In my neighborhood on the Northside of Williamston, the garbage collection is on Wednesday. So on Tuesday evening I have developed the habit of collecting the rubbish from around the house so that I am ready to set it curbside in the morning. These routines are easily habitualized and by in large shape me into a Northside Williamsonian.
Now if I were to move to the Southside of Williamston these old habits would create big mess in my new neighborhood since rubbish removal is on Tuesday mornings there. Becoming a Southside Williamsonian would require my learning a new habit.
Lenten Spiritual disciplines are a lot like learning a new habit.
For example, when we give up meat on Friday. We abstain from the shockingly large impact that the industry of raising animals for food has on our environment. A 2014 United Nations report found that that eating meat is ‘one of the … most significant contributors to the most serious environmental problems, at every scale from local to global’.
Forget energy efficient light bulbs and hybrid cars – removing meat from our diets is the single best thing we can do to reduce our carbon footprint. (http://www.theguardian.com/environment/2014/jul/21/giving-up-beef-reduce-carbon-footprint-more-than-cars)
So the spiritual discipline of the fish fry, doesn’t necessarily make you a Roman Catholic, it might just shape you into a better steward of God’s creation.
At their best lenten disciplines are holy habits that we try on for the season as a means to rehearse the habits of heaven.

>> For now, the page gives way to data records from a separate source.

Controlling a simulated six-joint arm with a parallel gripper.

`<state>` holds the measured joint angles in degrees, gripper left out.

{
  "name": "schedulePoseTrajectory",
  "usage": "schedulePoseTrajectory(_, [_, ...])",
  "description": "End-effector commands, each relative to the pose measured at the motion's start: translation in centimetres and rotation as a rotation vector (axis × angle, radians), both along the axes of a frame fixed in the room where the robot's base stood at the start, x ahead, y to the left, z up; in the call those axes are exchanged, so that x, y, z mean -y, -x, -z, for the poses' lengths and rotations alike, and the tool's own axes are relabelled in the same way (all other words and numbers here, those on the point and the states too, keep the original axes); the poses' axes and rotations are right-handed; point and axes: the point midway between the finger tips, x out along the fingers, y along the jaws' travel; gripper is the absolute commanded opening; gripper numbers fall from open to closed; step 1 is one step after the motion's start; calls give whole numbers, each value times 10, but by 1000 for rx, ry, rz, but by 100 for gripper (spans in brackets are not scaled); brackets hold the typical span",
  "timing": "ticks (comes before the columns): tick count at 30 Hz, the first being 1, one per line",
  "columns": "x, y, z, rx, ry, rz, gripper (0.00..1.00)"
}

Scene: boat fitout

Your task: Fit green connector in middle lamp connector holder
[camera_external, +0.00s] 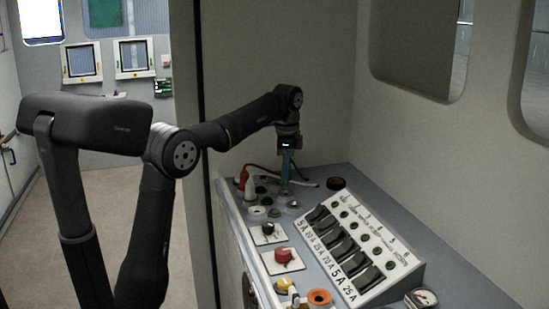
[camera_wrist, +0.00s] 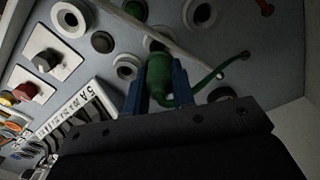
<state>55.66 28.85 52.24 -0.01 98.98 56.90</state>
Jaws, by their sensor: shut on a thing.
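The green connector (camera_wrist: 158,76) is held upright between the blue fingers of my gripper (camera_wrist: 159,90) in the wrist view, with a green cable (camera_wrist: 225,68) curving off to the right. Just beyond it is a pale ring-shaped holder (camera_wrist: 154,42), partly hidden by the connector and a pale cable. Other round holders lie beside it, at left (camera_wrist: 126,66) and upper right (camera_wrist: 198,14). I cannot tell which one is the middle lamp holder, or whether the connector touches one. In the external view my gripper (camera_external: 287,165) points down over the panel's far end, where the connector is hard to make out.
The pale cable (camera_wrist: 175,42) crosses close by the connector. Another green piece (camera_wrist: 135,9) stands at the wrist view's top. A red connector (camera_external: 243,177) and a white one (camera_external: 249,189) stand left of my gripper. The switch box (camera_external: 360,250) and knobs (camera_external: 283,255) are nearer.

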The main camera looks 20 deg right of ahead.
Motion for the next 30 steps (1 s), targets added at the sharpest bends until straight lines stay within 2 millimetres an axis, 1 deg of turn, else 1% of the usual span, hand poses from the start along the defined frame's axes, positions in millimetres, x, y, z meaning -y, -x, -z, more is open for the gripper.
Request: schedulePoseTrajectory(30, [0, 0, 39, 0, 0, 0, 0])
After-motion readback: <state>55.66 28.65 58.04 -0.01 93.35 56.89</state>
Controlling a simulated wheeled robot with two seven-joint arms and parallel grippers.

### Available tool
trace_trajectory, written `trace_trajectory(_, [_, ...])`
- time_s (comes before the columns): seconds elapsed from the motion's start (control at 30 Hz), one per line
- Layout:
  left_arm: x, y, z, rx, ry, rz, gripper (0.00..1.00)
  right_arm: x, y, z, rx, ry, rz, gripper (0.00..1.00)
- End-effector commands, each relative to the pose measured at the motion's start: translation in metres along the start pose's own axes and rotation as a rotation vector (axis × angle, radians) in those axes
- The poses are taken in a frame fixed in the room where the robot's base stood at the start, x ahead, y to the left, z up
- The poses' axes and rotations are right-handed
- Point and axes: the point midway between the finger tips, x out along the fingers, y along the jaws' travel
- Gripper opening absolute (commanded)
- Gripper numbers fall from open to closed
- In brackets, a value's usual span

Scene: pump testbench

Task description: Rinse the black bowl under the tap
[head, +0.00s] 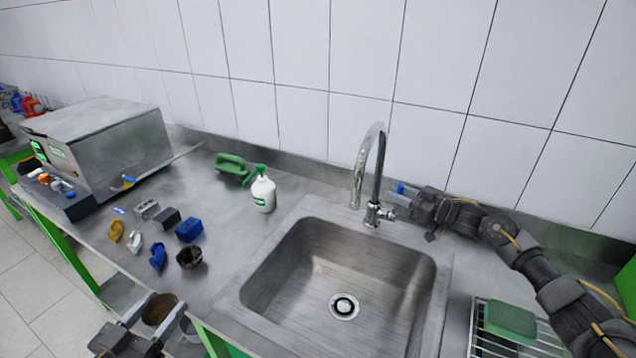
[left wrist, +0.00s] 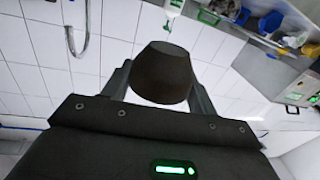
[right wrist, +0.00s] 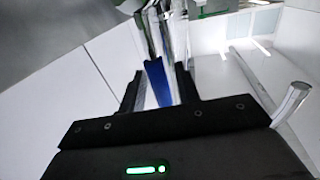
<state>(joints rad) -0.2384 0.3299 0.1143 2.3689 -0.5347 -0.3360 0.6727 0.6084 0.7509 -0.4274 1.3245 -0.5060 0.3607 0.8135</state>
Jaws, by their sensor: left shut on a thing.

At their worst they are just are 40 day irritants that leave us Hangry- (You know thats the combination of Hungry and Angry).

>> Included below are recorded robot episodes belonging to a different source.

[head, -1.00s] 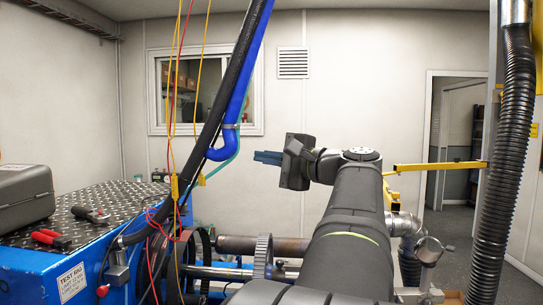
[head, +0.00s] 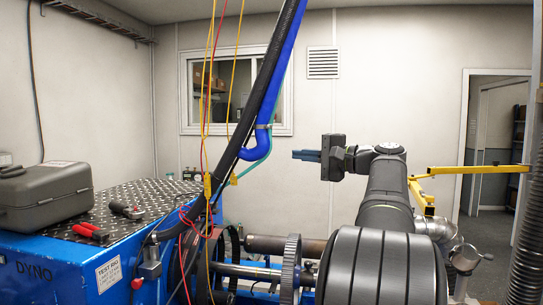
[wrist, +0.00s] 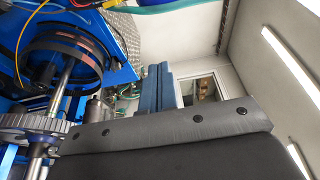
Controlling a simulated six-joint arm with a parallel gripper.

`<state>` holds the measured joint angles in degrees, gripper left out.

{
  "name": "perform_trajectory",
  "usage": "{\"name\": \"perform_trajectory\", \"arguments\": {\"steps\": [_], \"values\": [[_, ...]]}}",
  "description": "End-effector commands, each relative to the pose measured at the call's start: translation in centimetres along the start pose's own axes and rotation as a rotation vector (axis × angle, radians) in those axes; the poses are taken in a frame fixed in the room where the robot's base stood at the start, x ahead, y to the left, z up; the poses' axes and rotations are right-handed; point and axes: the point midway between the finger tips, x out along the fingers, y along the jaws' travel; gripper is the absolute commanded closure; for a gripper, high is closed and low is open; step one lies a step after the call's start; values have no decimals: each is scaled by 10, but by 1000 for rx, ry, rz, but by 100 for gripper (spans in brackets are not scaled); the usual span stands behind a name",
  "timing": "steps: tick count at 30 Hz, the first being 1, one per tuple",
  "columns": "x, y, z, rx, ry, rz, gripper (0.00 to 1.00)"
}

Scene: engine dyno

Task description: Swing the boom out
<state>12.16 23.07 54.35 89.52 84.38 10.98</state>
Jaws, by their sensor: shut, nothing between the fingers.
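A yellow boom-like bar (head: 480,169) runs level across the right of the head view, in front of the doorway. It has a jointed yellow piece (head: 422,190) at its left end, partly hidden by my arm. My gripper (head: 298,155) is to the left of the bar, well apart from it, with its blue fingers pointing left. The fingers are closed together and empty. They also show closed in the wrist view (wrist: 158,86). The bar cannot be made out in the wrist view.
A black hose (head: 262,95) and a blue pipe (head: 285,60) hang left of my gripper, with thin cables beside them. A blue dyno bench (head: 60,275) carries a grey case (head: 45,195) and tools. A ribbed hose (head: 527,250) hangs at the right edge.

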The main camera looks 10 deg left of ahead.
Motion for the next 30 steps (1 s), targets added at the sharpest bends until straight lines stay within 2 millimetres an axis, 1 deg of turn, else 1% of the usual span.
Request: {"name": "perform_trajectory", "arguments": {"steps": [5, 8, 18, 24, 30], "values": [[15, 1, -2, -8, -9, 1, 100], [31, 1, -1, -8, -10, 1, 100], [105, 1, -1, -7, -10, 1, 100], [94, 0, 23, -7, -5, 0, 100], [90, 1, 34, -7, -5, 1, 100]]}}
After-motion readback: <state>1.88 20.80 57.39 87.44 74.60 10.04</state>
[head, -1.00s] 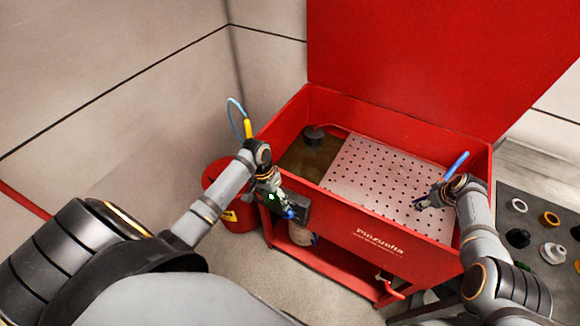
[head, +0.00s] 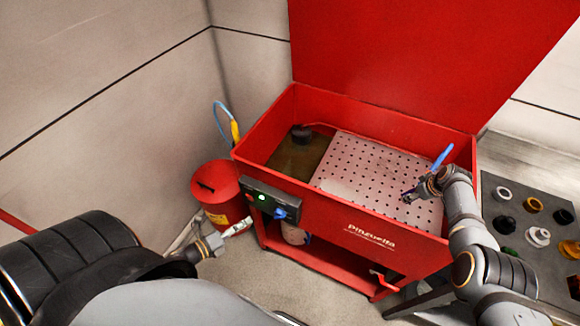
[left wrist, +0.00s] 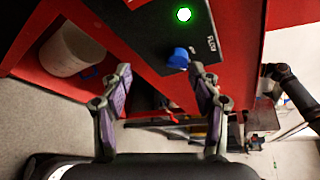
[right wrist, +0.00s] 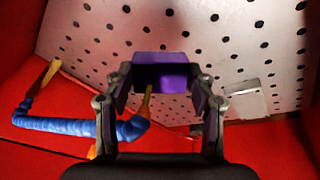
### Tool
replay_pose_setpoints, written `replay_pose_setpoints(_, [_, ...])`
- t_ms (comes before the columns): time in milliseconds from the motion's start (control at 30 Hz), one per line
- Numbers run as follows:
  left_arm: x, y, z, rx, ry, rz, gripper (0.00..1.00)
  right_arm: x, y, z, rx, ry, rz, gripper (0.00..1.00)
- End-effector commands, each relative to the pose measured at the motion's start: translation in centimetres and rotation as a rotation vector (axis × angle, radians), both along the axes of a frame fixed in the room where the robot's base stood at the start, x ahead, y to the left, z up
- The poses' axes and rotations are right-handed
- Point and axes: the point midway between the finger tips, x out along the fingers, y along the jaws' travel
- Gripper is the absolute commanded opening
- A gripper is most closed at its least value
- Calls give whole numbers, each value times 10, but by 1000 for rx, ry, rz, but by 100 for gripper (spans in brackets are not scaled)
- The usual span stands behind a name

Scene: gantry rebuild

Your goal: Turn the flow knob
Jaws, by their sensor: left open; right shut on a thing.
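The blue flow knob (head: 280,213) is on the dark control panel (head: 262,203) at the front left of the red parts washer. In the left wrist view the knob (left wrist: 178,58) sits beside the word FLOW, below a lit green light (left wrist: 183,14). My left gripper (head: 240,227) is open, empty and apart from the knob, to its lower left in the head view. Its spread fingers (left wrist: 160,72) show in the left wrist view, the knob beyond them. My right gripper (head: 409,194) is over the perforated tray, shut on a purple block-like thing (right wrist: 165,66).
The washer's perforated tray (head: 350,165) fills much of its basin. A red bin (head: 208,190) stands left of the washer. A blue hose (right wrist: 65,126) passes beside my right gripper. A dark mat (head: 510,185) with several round parts lies at right.

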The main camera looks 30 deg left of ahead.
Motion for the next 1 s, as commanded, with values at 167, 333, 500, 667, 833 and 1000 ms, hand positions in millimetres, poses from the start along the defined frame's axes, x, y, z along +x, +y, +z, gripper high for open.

Learning the holy habits is the Christian way of getting used to a new house in the kingdom of God.
At this point I am fairly certain that the Methodist pastors in the congregation are feeling satisfied. John Wesley was after very into the spiritual disciplines. The founder of Methodism would have understood these acquired holy habits as the Christian’s response to God’s grace, or God’s presence in our lives.
It is through the acquisition of holy habits that humanity draws closer to God. I can just about hear my grandpa Chu a lutheran pastor hollering at me from house in heaven, “Grace has is more about how God come closer to us, Billy!”

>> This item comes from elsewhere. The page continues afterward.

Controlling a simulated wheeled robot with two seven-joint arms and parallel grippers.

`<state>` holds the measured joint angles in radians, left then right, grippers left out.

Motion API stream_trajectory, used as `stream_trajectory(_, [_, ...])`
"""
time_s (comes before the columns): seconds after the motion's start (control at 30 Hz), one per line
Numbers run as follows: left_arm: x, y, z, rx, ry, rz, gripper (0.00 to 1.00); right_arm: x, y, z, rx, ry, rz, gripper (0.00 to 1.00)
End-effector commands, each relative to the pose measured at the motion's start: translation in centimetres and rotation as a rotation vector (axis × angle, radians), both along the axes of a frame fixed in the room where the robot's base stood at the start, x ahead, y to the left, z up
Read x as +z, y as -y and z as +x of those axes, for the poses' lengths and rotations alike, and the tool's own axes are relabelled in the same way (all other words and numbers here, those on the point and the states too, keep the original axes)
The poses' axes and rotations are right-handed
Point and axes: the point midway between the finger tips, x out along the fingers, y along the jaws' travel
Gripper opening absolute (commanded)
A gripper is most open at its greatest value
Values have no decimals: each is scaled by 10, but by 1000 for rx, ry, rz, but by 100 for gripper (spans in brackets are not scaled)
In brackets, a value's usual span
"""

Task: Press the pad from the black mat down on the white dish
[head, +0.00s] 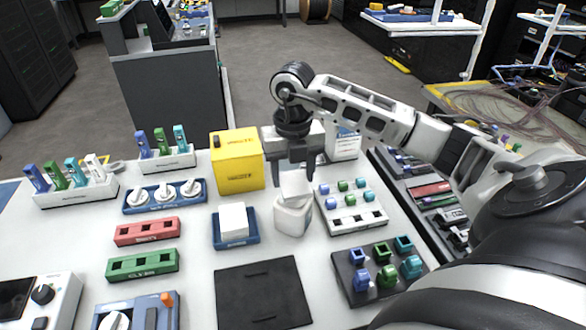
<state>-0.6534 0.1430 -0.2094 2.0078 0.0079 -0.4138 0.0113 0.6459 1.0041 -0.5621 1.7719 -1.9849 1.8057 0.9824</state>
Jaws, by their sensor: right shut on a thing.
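My right gripper (296,168) points down and is shut on a small white pad (294,185). The pad is just over the white dish (292,219) and overlaps its upper part in the picture. I cannot tell whether the pad touches the dish. The dish stands on the white table, and the pad and gripper hide part of its top. The black mat (262,295) lies flat at the front middle of the table, with nothing on it. My left gripper is out of view.
A yellow box (237,162) stands behind and left of the dish. A blue tray (235,243) with a white block is at its left, and a white rack (351,219) with coloured pieces is at its right. A dark rack (352,291) with coloured pieces stands at front right.

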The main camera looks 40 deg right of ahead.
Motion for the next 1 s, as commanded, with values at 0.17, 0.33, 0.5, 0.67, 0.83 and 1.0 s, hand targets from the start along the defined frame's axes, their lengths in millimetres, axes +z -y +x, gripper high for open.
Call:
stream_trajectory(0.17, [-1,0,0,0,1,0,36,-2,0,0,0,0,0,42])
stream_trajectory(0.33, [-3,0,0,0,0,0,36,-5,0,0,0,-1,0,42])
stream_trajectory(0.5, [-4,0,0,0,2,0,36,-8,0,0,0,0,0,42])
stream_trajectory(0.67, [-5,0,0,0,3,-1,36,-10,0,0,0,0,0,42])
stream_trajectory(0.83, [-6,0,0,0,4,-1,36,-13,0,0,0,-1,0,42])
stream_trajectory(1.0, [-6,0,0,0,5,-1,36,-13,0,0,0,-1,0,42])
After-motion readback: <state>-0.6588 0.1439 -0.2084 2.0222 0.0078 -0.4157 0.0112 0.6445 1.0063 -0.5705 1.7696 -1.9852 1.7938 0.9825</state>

Let’s say sin equals the transgression of a law. Thus far I have submitted to you that all that is really required to get used to your heavenly houses is to acquire a new set of habits that operate within a heavenly community law.
Our Methodist tendency to over focus on holy habits that include personal holiness and social holiness can tend to render Martin Luther’s reading of St. Paul as blurry or unreadable.
Roman’s 6: 14 - For sin will have no dominion over you, since you are not under law but under grace.
Getting used to our new houses in heaven is not just an exchange for one set of laws or disciplines for another. Getting used to our new houses in heaven requires us to accept the grace of Jesus Christ.
Another Lutheran, Pastor Nadia Boltz-Weber is the pastor of House for all Sinners and Saints a world famously queer friendly church in Denver. In her book of Pastrix: The Cranky, Beautiful Faith of a Sinner & Saint, Pastor Nadia tells the story of Stuart a gay member of “House”
In his young adulthood , Stuart had been told by his evangelical church that in order to fit in the [church] he must go through a process of becoming less gay and more straight. He loves Jesus and loves the church and so he tried. By all accounts Stuart tried really hard, and in the end it was never enough. He could never manage to be less gay and eventually he left that church. He and his kind and creative partner, Jim, had been coming to House for All Sinners and Saints for six months when Stuart showed up in a dress shirt and tie. [T]hat was day he had stood as godfather and baptismal sponsor for the child of his friends, a straight couple who have known Stuart for a number of years. After the baptism there was a little reception at this couple’s house. To Stuart’s surprise, during the reception, his friends rallied the attention of all of their guests so they could say a few words about why they had chosen Stuart as their child’s godparent. “We chose you, Stuart, ” they said, “because for most of your life you have pursued Christ and Christ’s church, even though as a gay man all you’ve heard from the church is that ‘there is no love for you here.’ ” It was as if his friends had said to him, “You, Stuart, convert us again and again to this faith.”
Bolz-Weber, Nadia (2013-09-10). Pastrix: The Cranky, Beautiful Faith of a Sinner & Saint (p. 91-92). FaithWords. Kindle Edition.
At the House for all Sinners and Saints at least one couple has rejected the law for grace. That couple has gotten used to living in the house that God has made for them by spending time with the ones who have been rejected by the laws of world and the laws of the church.
House of All Sinners and Saints takes some getting used to. In part because it leaves room for God’s presence, or God’s grace. This house invites people to live into the Freedom of God and outside of the Tyranny of Sin.
We are both simultaneously sinners and saints. And the truth is even after we’ve immigrated through the waters of baptism there will be those times when we make a mess of our lives. We will transgress, and we will sin. The good news is that even when we wax nostalgic about our old houses, God is right there with us. And God’s grace pulls us into this holy house, around this table for a family meal. Come children of God leave the dominion of Sin. Come children of God and live in freedom of God’s grace. Amen.